Every student will thrive in a different type of school, which will had a different combination of the three factors listed above. Students should identify what balance of the three factors work for them in the long run.

“College is a match, not a reward,” Lim said. “What is appropriate for one person may not be appropriate for another. Some students may better suited for a college rather than a university. There are so many factors involved in finding a match.”

Lim believes that there are many options of schools for students to attend, and that while sorting through these schools may take time, and that there are many factors involved in finding the right fit of a college for a student, the education and experience one receives at their match school will be worth it.

“There are over 4000 colleges and universities in the U.S. alone, and I can only think of two that are not good,” Lim said. “Finding the right match may take some time, but it’s time well-spent.”

Ultimately, it is up to the student to make the most of their education and experience in college.

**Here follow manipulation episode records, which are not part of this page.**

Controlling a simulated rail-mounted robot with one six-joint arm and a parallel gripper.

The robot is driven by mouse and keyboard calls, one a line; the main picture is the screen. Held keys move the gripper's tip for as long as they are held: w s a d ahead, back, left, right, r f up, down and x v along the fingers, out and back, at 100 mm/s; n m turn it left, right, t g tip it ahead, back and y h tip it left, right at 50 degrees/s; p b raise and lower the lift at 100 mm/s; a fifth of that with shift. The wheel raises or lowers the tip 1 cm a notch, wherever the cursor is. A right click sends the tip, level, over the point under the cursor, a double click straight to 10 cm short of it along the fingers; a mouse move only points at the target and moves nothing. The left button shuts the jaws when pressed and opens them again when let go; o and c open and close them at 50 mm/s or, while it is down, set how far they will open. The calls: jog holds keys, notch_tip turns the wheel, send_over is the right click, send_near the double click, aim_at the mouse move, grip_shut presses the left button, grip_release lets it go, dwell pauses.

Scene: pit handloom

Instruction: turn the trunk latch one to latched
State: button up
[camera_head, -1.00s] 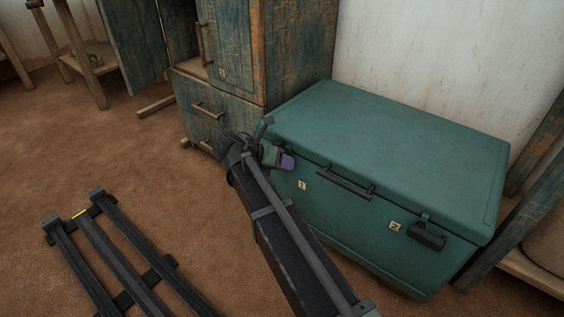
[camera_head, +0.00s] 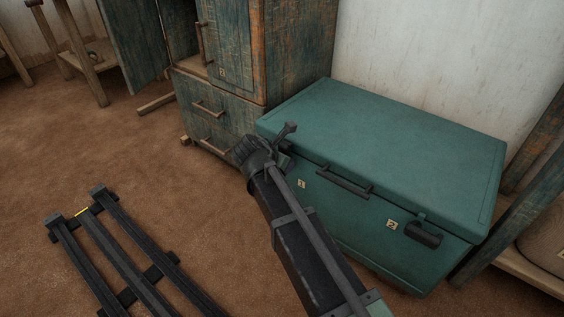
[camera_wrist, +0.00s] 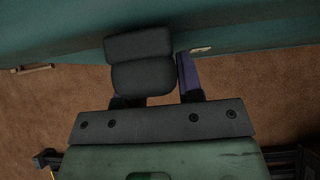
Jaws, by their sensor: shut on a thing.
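The teal trunk (camera_head: 400,140) stands against the wall with its lid shut; its front fills the top of the wrist view (camera_wrist: 60,45). Trunk latch one (camera_wrist: 141,76) is a dark grey two-part block in the wrist view, between my fingers and close against the trunk. The latch's exact angle cannot be told.
Latch two (camera_head: 423,233) sits at the trunk's front right, past the dark carry handle (camera_head: 344,182). A worn cabinet (camera_head: 240,60) with drawers stands close on the left. A dark slatted frame (camera_head: 125,260) lies on the floor; brown floor between is clear.

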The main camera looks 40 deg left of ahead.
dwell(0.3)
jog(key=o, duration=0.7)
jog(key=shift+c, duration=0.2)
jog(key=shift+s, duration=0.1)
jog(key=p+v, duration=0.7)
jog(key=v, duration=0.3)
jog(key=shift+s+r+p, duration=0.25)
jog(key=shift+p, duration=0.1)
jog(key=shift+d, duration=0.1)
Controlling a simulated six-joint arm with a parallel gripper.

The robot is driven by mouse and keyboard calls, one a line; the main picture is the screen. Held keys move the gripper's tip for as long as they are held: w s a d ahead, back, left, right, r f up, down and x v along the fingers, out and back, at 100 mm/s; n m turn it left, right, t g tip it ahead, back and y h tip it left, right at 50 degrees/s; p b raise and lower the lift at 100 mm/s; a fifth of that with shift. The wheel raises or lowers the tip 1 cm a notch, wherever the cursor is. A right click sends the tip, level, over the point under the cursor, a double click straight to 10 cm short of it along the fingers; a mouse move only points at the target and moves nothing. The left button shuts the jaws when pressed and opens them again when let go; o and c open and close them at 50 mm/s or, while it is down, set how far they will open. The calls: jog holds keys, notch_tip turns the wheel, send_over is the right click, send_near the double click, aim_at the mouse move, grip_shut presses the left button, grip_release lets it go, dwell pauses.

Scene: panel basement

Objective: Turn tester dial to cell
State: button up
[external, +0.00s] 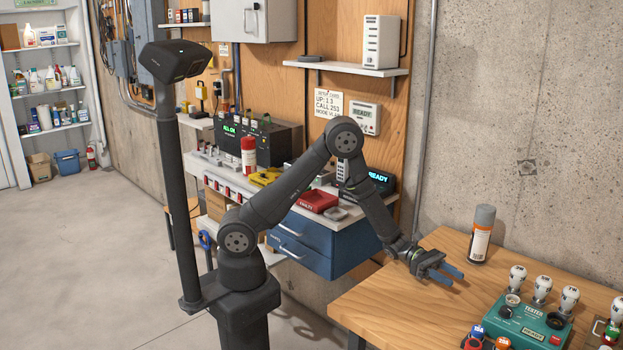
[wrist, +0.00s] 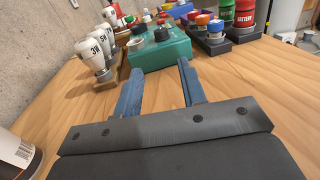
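The tester (external: 527,322) is a teal box on the wooden table at the right of the external view. I cannot read the dial's setting. My gripper (external: 452,275) is open and empty, with blue fingers, above the table and left of the tester. Its fingers (wrist: 158,80) point towards the tester and are apart from it.
White bulbs (external: 542,287) with labels stand behind the tester. A grey-capped spray can (external: 481,235) stands at the table's back. Coloured knobs or caps (external: 476,332) lie at the tester's front. The wooden table (external: 400,300) is clear between my gripper and the tester.

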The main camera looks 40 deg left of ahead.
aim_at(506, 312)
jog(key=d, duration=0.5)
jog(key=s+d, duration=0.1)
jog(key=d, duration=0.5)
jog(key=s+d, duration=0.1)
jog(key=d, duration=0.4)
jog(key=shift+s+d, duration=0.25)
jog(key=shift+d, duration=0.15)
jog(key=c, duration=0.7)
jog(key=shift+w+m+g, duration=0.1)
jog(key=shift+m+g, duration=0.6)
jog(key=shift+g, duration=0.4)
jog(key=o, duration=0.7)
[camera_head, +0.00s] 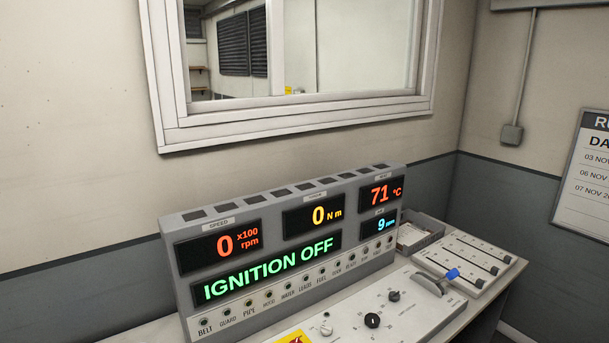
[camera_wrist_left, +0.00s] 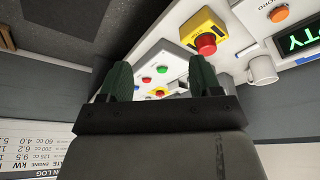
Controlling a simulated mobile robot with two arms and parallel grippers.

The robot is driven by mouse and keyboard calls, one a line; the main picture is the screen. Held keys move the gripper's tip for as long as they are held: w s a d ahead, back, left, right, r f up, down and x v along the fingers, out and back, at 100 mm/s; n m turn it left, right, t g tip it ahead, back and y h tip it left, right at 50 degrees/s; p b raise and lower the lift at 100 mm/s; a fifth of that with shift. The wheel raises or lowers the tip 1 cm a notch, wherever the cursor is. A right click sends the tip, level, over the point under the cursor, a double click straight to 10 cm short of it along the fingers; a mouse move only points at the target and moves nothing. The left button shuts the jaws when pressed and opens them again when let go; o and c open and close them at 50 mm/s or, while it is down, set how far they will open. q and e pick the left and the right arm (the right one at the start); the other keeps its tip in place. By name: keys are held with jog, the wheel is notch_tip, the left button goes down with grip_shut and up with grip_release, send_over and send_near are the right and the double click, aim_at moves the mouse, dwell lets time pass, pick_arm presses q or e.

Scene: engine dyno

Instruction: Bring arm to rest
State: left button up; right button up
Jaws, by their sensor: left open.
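My left gripper (camera_wrist_left: 160,82) shows in the left wrist view, with its two dark green fingers spread apart. Nothing is between the fingers close by; a control panel (camera_wrist_left: 150,57) with red, green and blue buttons lies beyond them. Neither gripper shows in the head view, and my right gripper is in neither view. In the head view the display console (camera_head: 290,245) reads 0 rpm, 0 Nm, 71 °C and IGNITION OFF.
A red mushroom button on a yellow box (camera_wrist_left: 204,40) and a white mug (camera_wrist_left: 262,70) are beyond the fingers. The head view shows a desk panel with black knobs (camera_head: 372,320), a lever with a blue part (camera_head: 452,274), a grey tray (camera_head: 418,232) and a window (camera_head: 300,50).

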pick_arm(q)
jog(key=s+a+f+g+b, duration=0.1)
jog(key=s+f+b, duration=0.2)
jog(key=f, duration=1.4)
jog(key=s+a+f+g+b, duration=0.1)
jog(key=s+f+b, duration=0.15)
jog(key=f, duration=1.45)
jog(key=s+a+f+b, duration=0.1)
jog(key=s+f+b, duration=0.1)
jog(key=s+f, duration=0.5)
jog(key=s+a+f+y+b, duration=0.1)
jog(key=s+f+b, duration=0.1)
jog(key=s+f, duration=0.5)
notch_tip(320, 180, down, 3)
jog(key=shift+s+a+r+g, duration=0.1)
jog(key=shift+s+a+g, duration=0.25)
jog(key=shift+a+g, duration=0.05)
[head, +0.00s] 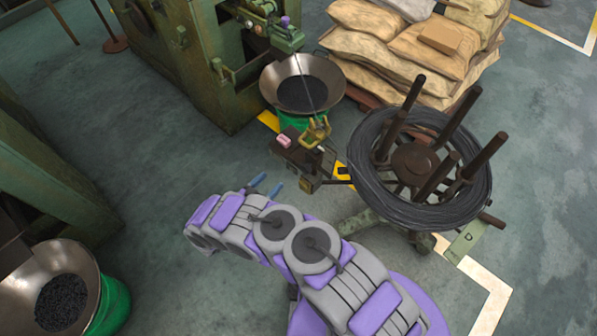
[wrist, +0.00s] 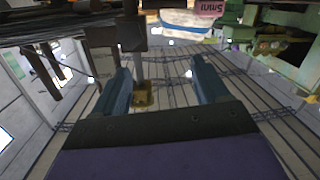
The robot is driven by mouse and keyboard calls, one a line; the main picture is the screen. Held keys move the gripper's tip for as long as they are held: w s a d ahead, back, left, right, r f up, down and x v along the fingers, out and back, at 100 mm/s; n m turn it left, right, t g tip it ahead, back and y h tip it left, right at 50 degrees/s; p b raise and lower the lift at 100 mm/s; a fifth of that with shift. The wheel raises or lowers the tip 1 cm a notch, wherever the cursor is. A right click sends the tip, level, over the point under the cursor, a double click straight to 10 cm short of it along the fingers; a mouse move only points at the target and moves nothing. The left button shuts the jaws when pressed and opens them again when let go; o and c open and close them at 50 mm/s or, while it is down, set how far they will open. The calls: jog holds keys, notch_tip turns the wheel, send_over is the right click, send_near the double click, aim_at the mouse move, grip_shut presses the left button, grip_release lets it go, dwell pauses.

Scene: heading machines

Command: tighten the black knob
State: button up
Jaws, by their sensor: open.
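My gripper (head: 266,185) is open, its two blue fingers pointing up and apart in the head view, with nothing between them there. It is left of and below a small dark machine box (head: 300,155) beside the wire coil. A small black piece (head: 343,173) sticks out at the right of that box; it may be the black knob, but it is too small to tell. In the wrist view the gripper (wrist: 160,68) is open too. A dark square block (wrist: 132,33) on a thin metal rod shows beyond the left finger, apart from it as far as I can tell.
A wire coil (head: 370,165) sits on a stand with upright posts at the right. A metal bowl (head: 278,90) on a green base and a green machine (head: 215,85) stand behind. Sacks (head: 360,55) are piled at the back. Open floor (head: 160,165) lies left of my arm.

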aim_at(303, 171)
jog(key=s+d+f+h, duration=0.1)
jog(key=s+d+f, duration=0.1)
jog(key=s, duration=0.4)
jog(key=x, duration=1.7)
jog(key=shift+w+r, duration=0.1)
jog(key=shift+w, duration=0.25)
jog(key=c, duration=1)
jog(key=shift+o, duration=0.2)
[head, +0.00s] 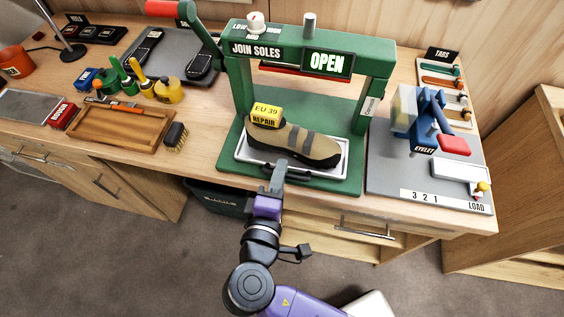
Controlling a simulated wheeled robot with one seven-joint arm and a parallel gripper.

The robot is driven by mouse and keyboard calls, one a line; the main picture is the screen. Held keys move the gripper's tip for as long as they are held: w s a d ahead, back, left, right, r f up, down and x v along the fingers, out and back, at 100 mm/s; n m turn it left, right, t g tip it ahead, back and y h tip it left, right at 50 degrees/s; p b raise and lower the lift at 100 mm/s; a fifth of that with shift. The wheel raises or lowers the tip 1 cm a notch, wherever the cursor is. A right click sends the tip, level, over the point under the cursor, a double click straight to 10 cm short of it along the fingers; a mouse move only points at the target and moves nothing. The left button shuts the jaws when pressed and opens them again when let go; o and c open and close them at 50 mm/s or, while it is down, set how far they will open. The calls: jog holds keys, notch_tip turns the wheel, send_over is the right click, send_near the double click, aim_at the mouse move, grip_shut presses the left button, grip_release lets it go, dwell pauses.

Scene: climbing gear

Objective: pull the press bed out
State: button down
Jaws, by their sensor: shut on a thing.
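The green press (305,52) stands on the bench, with a "JOIN SOLES" label and a display reading "OPEN". Its red-tipped lever (186,22) points up to the left. The press bed (325,173) is a pale tray at the foot of the press. A tan and grey shoe (305,145) lies on it with a yellow "EU 39 REPAIR" tag. My gripper (279,172) is at the front edge of the bed and is shut on it there. The exact grip on the bed's front is partly hidden by my fingers.
A blue eyelet tool (424,125) stands on a grey board to the right. A wooden tray (120,128), a brush (176,136) and several small bottles lie to the left. A dark bin (215,197) is under the bench.

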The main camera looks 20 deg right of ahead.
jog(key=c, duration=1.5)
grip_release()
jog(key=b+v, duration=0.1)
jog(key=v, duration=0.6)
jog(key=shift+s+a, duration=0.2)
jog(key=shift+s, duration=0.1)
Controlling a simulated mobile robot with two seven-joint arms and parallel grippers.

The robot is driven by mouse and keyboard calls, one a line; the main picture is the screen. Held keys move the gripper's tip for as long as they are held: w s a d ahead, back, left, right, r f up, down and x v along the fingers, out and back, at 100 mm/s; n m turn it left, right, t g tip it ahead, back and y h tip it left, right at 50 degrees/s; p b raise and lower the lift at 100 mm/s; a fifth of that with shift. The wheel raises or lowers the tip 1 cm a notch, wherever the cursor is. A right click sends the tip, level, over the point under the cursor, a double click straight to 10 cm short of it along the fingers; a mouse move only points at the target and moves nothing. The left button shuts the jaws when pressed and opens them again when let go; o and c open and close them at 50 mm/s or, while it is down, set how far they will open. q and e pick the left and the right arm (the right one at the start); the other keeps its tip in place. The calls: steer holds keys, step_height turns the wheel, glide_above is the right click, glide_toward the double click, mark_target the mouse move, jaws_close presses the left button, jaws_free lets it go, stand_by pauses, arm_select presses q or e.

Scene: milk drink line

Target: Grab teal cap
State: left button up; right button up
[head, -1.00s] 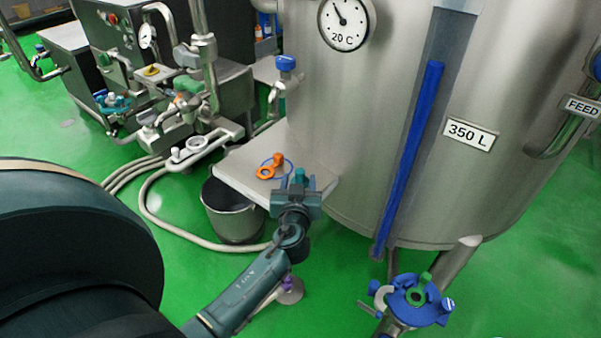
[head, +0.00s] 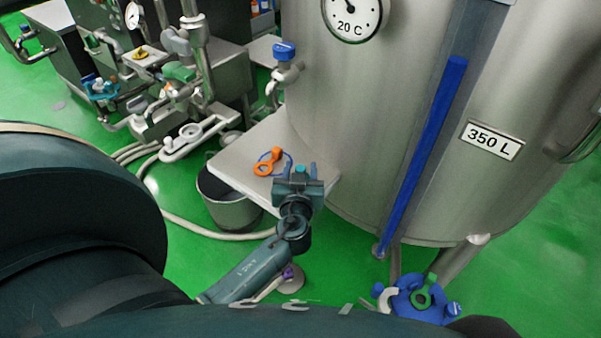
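The teal cap (head: 300,169) shows as a small spot at the front of the pale shelf (head: 236,166) beside the tank. My left gripper (head: 299,168) is at the shelf's front edge, with its two blue-grey fingers apart, one on each side of the cap. A gap seems to show between each finger and the cap. The gripper body hides the cap's lower part, so I cannot tell whether it rests on the shelf. My right gripper is not in view.
An orange clip (head: 276,154) and a blue loop lie on the shelf just behind the gripper. The steel tank (head: 335,110) rises close on the right. A grey bucket (head: 228,205) stands below the shelf. A blue valve fitting (head: 418,300) is at the lower right.

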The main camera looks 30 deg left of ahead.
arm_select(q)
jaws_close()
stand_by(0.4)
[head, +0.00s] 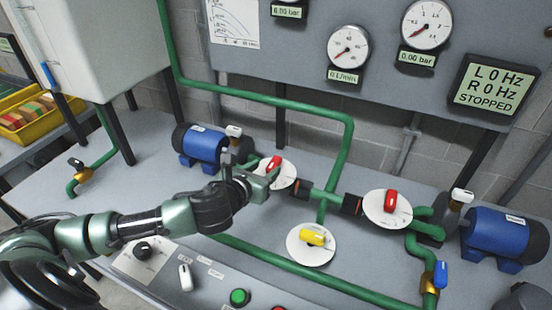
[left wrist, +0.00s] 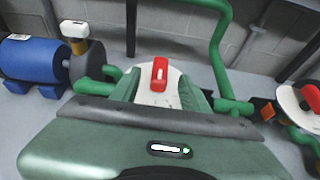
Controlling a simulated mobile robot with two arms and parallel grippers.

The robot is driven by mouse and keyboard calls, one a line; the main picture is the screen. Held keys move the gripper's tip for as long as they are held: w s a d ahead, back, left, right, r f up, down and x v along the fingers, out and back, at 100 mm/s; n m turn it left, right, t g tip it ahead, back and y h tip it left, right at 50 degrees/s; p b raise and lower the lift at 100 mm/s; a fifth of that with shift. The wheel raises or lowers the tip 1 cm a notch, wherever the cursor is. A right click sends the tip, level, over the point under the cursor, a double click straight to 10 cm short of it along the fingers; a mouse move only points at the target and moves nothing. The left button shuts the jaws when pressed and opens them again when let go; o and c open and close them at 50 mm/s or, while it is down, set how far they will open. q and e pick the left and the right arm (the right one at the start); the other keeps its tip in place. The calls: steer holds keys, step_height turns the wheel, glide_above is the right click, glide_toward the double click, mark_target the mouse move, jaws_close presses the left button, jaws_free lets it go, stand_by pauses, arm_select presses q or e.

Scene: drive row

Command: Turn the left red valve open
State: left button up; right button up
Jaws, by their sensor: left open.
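The left red valve handle (head: 274,163) sits on a round white dial on the green pipework, left of centre in the head view. In the left wrist view the red handle (left wrist: 160,73) is upright in the picture, over the white dial. My left gripper (head: 262,179) is open at the near side of this dial. In the left wrist view my left gripper (left wrist: 160,92) has one finger on each side of the handle's line, with a gap to both. The gripper covers part of the dial. My right gripper is out of view.
A right red valve (head: 391,200) and a yellow valve (head: 312,237) stand on the same pipes. Blue pumps (head: 206,145) (head: 504,236) flank them. A display (head: 487,88) reads L 0 Hz, R 0 Hz, STOPPED. A green button (head: 239,297) is in front.

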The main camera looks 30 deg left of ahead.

A student can attend a prestigious school and make no effort, or attend a lower ranked school and make the most of all the resources they are presented, the fruits of their labor depend upon their own efforts.

“All colleges can give you are tools that you use and capitalize upon,” Park said. “Schools can help students on their paths to whatever career success they want, but the schools can only get you so far — it’s up to the students to take it the rest of the way.”